Pour donner du piquant à son sujet, Foucault nous dit que le discours n'est jamais si libre qu'on veut bien le faire croire. Un peu comme moi quand j'écris cette chiée dans l'écart réservé sur Babelio. Même si on essaie de varier, on se rendra bien compte qu'il y a des murs un peu partout. Et pourtant, c'est pas qu'on n'essaie pas de les casser, mais au bout d'un moment ça fatigue, on se dit qu'il vaut mieux pas trop tirer sur la corde et même à les casser une fois, les murs, si on veut recommencer on se rend compte qu'on entre à notre tour dans l'ère de la technique, et on a honte. Entre nous, on appelle « commentaire » ce qui se publie sur Babelio en guise de récapitulatif de lecture.
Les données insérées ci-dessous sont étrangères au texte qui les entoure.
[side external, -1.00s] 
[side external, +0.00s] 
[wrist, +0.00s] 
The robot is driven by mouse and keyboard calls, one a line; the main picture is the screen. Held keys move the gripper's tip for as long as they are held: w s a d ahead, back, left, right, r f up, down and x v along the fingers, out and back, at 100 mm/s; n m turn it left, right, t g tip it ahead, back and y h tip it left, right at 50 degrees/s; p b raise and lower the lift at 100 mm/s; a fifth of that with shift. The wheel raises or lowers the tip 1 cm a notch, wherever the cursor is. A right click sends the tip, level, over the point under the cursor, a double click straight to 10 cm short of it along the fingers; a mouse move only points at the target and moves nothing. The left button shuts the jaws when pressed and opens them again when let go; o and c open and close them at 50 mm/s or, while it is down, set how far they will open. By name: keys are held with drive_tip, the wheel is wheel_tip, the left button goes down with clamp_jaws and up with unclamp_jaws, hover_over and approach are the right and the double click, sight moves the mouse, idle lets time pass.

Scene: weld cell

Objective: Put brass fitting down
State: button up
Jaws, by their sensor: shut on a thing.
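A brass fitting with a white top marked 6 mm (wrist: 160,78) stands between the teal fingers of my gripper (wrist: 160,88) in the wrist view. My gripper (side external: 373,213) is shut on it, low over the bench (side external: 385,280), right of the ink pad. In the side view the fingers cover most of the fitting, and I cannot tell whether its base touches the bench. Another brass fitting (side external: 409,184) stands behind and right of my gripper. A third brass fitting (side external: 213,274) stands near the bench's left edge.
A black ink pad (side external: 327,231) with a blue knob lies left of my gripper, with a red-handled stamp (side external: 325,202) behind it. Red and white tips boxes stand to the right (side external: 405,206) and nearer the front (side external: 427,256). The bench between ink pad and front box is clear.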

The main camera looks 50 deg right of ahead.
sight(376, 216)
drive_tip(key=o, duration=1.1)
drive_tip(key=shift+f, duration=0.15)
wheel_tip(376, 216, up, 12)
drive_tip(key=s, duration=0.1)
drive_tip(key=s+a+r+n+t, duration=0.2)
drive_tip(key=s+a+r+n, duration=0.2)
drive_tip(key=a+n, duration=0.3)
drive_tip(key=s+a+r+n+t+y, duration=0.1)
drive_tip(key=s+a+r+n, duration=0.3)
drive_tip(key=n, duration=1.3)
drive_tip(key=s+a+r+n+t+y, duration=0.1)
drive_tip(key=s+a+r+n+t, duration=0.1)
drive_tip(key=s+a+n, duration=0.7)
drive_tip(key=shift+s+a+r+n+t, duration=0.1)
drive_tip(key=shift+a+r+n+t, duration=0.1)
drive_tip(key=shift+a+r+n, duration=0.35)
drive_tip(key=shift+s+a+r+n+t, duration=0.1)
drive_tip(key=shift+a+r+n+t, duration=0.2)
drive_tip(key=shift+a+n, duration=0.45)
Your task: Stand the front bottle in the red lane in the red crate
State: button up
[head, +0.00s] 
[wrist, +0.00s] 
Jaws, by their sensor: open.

C'est marrant encore, Foucault parle justement du commentaire dans son discours comme étant une des modalités internes du contrôle du discours. Avait-il prévu que je parlerais de lui de la sorte ? Sans doute pas, il est trop malin pour ça.


« le commentaire conjure le hasard du discours en lui faisant la part : il permet bien de dire autre chose que le texte même, mais à condition que ce soit ce texte même qui soit dit et en quelque sorte accompli. La multiplicité ouverte, l'aléa sont transférés, par le principe du commentaire, de ce qui risquerait d'être dit, sur le nombre, la forme, le masque, la circonstance de la répétition. le nouveau n'est pas dans ce qui est dit, mais dans l'événement de son retour. »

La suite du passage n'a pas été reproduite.